• Objective
In the data that follows, find the line containing "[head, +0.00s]"; then quote that line and every line after it, exactly, through the last one.

• Material
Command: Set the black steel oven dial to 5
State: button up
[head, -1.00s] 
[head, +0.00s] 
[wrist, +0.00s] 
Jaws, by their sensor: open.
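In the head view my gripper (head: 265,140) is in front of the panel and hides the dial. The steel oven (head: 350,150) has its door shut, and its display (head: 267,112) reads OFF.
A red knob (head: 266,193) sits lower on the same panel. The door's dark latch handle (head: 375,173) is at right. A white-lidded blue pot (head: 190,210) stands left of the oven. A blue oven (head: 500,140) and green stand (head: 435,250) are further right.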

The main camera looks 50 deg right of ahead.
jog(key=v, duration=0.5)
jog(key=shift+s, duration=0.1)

• Solution
[head, +0.00s] 
[wrist, +0.00s] 
Jaws, by their sensor: open.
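In the head view my gripper (head: 265,140) is in front of the panel and hides the dial. The steel oven (head: 350,150) has its door shut, and its display (head: 267,112) reads OFF.
A red knob (head: 266,193) sits lower on the same panel. The door's dark latch handle (head: 375,173) is at right. A white-lidded blue pot (head: 190,210) stands left of the oven. A blue oven (head: 500,140) and green stand (head: 435,250) are further right.

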The main camera looks 50 deg right of ahead.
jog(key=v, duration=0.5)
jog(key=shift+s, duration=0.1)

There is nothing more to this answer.